In a letter from the city to the MUD, Swan asked the MUD to agree on a compromise that would allow two additional members to be voted onto the board in the May 2012 election that would represent out of district customers. It proposed allowing the city to appoint those two members to serve on the board until the elections could be held in 2012.
The LMUD planned to hold a special meeting on Wednesday, May 6, to discuss that compromise request.
There was some contention at the short meeting held May 1 when LMUD attorney Mike Willatt recommended retaining counsel to fight the litigation, even though the city had already filed for its dismissal.
“When the lawsuit was filed last Friday, we contacted the law firm of Graves Dougherty and asked them to mobilize and get ready to defend the lawsuit,” Willatt said. “The city has filed a motion to dismiss the lawsuit but that lawsuit is still on file.”
He said the firm had already spent money in those mobilization efforts. When questioned by MUD board member Kay Andrews on what authority he had to allow them to do that, he said that he and LMUD President Tom Rogers had decided it was necessary.
Willatt and Rogers would not answer a question from Mel Neese as to why Williatt could not defend the district by himself.
“Why do we need to pay a lawyer to preside over it being removed when it was a done deal?” board member Jerry Hietpas asked.
Andrews also questioned the amount of money being paid to Willatt, saying that his billable hours for the last month totaled more than $32,000. The Lake Travis View sent an Open Records request for those hours on Monday, May 4, but was told by Finance and Administration Manager Margaret Cathey that they would not respond until Willatt returned from travel on May 6.
The decision to retain the additional attorneys was tabled in a 3-2 vote with Jerry Hietpas, Kay Andrews and Allan Hitchcock voting to table the motion pending the dismissal of the suit.
At the same meeting, the board voted unanimously to abolish the recently formed ad hoc committee, which was at the center of the city’s lawsuit claiming the LMUD was violating the Open Meetings Act and had illegally delegated power to the board.
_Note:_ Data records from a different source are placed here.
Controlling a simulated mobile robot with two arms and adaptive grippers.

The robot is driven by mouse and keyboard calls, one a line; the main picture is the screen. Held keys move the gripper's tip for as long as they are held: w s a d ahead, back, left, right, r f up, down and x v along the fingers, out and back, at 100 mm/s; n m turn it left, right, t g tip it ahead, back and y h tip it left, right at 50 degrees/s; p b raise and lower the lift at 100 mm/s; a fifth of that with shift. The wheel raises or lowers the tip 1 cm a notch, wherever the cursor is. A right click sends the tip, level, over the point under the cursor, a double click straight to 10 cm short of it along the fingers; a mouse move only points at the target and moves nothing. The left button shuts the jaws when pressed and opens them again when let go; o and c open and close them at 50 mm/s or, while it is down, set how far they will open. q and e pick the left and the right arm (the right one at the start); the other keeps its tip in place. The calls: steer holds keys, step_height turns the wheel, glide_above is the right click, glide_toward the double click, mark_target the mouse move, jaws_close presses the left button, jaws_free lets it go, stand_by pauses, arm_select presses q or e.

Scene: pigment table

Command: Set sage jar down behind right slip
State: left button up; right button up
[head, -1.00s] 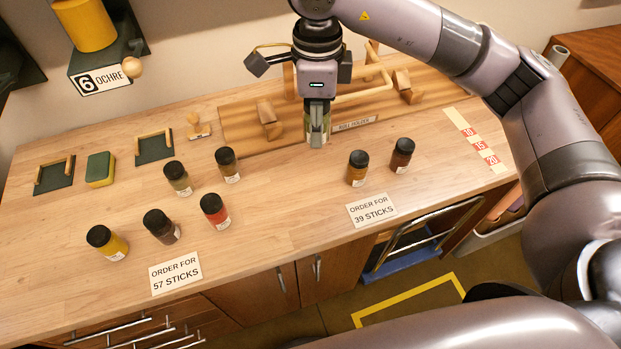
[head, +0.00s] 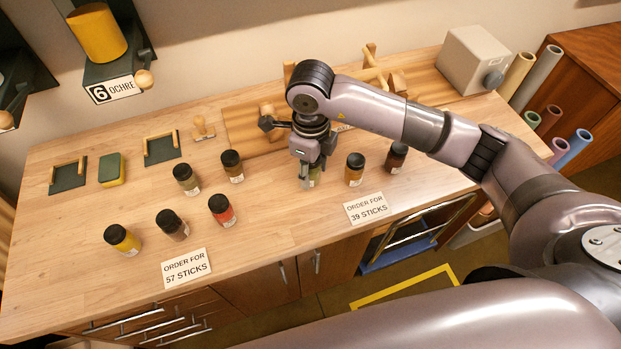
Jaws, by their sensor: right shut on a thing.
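My right gripper (head: 309,178) is shut on the sage jar (head: 315,176), a small jar of pale green that shows only in part between the fingers. It is low over the table, left of the ochre jar (head: 355,169) and behind and left of the right slip (head: 366,207), which reads "Order for 39 sticks". I cannot tell whether the jar touches the table. A dark red-brown jar (head: 396,157) stands right of the ochre one, also behind the right slip. My left gripper is not in view.
Several jars stand behind the left slip (head: 187,268): yellow (head: 122,240), dark brown (head: 172,224), red (head: 222,210), olive (head: 186,179) and brown (head: 232,167). A wooden holder (head: 240,118) and a grey box (head: 478,62) are at the back. The table's left front is bare.

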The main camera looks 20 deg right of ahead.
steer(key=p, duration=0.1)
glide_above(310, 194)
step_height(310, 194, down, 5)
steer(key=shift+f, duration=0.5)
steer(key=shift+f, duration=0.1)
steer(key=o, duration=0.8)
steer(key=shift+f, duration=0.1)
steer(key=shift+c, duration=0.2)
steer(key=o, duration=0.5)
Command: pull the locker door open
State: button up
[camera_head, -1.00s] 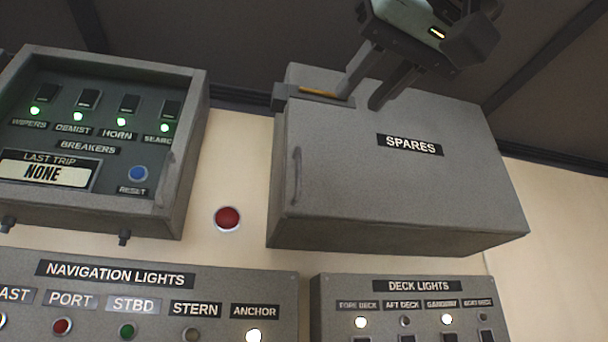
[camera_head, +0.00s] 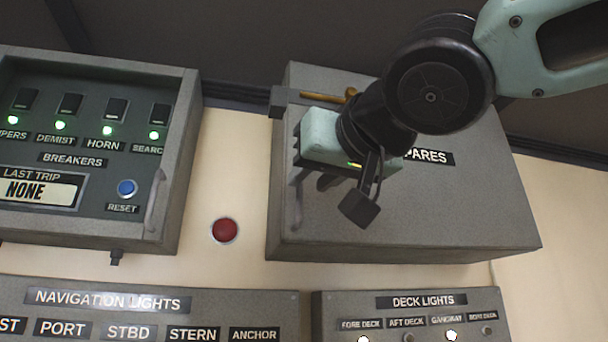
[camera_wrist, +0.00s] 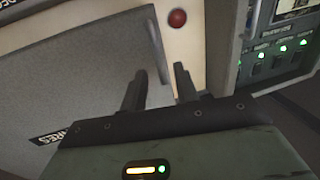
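The grey locker marked SPARES (camera_head: 440,215) hangs on the wall, and its door looks shut. Its upright bar handle (camera_head: 297,205) is near the door's left edge; the handle also shows in the wrist view (camera_wrist: 156,42). A brass bolt (camera_head: 322,97) lies at the top left of the locker, partly behind my arm. My gripper (camera_head: 312,174) is in front of the door by the handle's upper part. In the wrist view my gripper (camera_wrist: 159,74) has its fingers apart, with the handle's near end between the tips in the picture. Contact cannot be told.
A breaker cabinet (camera_head: 187,150) with its own handle is at the left. A red button (camera_head: 225,230) sits on the wall between. Navigation lights (camera_head: 210,302) and deck lights (camera_head: 470,300) panels are below. Bare wall lies right of the locker.

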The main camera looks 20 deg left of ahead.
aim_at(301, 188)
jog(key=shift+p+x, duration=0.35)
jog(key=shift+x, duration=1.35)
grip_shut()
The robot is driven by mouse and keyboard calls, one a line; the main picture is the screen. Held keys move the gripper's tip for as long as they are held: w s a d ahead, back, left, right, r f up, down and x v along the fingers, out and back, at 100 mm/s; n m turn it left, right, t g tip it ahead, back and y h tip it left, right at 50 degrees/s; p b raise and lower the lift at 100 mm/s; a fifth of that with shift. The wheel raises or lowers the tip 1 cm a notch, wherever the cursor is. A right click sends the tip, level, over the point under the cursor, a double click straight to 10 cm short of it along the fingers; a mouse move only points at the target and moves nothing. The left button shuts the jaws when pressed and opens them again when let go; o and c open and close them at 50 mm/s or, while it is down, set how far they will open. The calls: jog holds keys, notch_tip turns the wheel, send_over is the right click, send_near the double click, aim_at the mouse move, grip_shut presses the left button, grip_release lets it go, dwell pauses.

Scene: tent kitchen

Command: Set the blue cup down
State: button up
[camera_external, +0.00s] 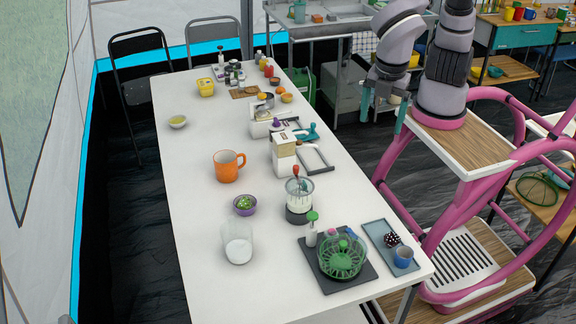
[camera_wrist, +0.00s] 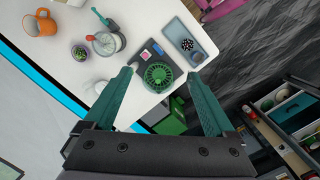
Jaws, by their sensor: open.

“The ad hoc committee was never activated. It never had any meetings. The ad hoc committee itself turned into kind of like a lightening rod,” Rogers said in advocating for its abolishment.
He said the committee was formed at the March LMUD meeting “to be able to respond to whatever the city was doing quickly so we wouldn’t have to have another full blown meeting.”
While the March meeting saw an agenda item allowing the board to take any and all actions necessary to fight the legislation, the notion of the ad hoc committee was not presented until the April 8 LMUD board meeting.
At that meeting, the board was presented with a report from the ad hoc committee containing a resolution outlining its responsibilities. Also at the April 8 meeting, Rogers said the committee had met in response to a question from Andrews asking how many times it had met.
“We had a meeting last week, Friday afternoon. We’re going to have one this afternoon,” Rogers said at the April 8 meeting.
He said that the meetings were attended by Hitchcock, himself, P.A. Penley, Don Iburg, and Willatt but that not all members of the committee were at every meeting.
Rogers said in a telephone interview Tuesday that he misspoke at the April 8 meeting.
“I called it an ad hoc committee before we had an ad hoc committee, ” he said.
He also said he didn’t know how or why a memo was sent to the board from the ad hoc committee before it existed, saying he’d have to go look through the files to see how that had happened. The memo was the cover letter for a resolution creating the ad hoc committee, which he said he and Mike Willatt wrote.